>> START GIVEN MATERIAL
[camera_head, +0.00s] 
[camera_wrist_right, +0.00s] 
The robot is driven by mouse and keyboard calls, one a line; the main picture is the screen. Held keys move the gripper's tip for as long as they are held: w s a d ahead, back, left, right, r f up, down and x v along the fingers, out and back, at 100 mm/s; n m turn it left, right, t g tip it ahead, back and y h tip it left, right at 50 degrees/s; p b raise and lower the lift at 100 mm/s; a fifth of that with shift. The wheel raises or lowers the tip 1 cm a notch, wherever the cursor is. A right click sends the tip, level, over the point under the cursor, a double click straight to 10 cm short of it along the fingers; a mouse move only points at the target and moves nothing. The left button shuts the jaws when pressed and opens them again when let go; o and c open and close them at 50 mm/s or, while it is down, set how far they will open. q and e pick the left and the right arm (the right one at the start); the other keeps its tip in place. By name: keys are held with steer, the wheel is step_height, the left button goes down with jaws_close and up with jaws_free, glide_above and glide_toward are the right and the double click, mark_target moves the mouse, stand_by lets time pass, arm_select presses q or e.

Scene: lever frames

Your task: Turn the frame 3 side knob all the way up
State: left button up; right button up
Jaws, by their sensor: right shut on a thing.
>> END GIVEN MATERIAL
**SET PROBLEM**
Can you reproduce all the material exactly?

**IN RESPONSE**
[camera_head, +0.00s] 
[camera_wrist_right, +0.00s] 
The robot is driven by mouse and keyboard calls, one a line; the main picture is the screen. Held keys move the gripper's tip for as long as they are held: w s a d ahead, back, left, right, r f up, down and x v along the fingers, out and back, at 100 mm/s; n m turn it left, right, t g tip it ahead, back and y h tip it left, right at 50 degrees/s; p b raise and lower the lift at 100 mm/s; a fifth of that with shift. The wheel raises or lowers the tip 1 cm a notch, wherever the cursor is. A right click sends the tip, level, over the point under the cursor, a double click straight to 10 cm short of it along the fingers; a mouse move only points at the target and moves nothing. The left button shuts the jaws when pressed and opens them again when let go; o and c open and close them at 50 mm/s or, while it is down, set how far they will open. q and e pick the left and the right arm (the right one at the start); the other keeps its tip in place. By name: keys are held with steer, the wheel is step_height, the left button goes down with jaws_close and up with jaws_free, glide_above and glide_toward are the right and the double click, mark_target moves the mouse, stand_by lets time pass, arm_select presses q or e.

Scene: lever frames

Your task: Turn the frame 3 side knob all the way up
State: left button up; right button up
Jaws, by their sensor: right shut on a thing.

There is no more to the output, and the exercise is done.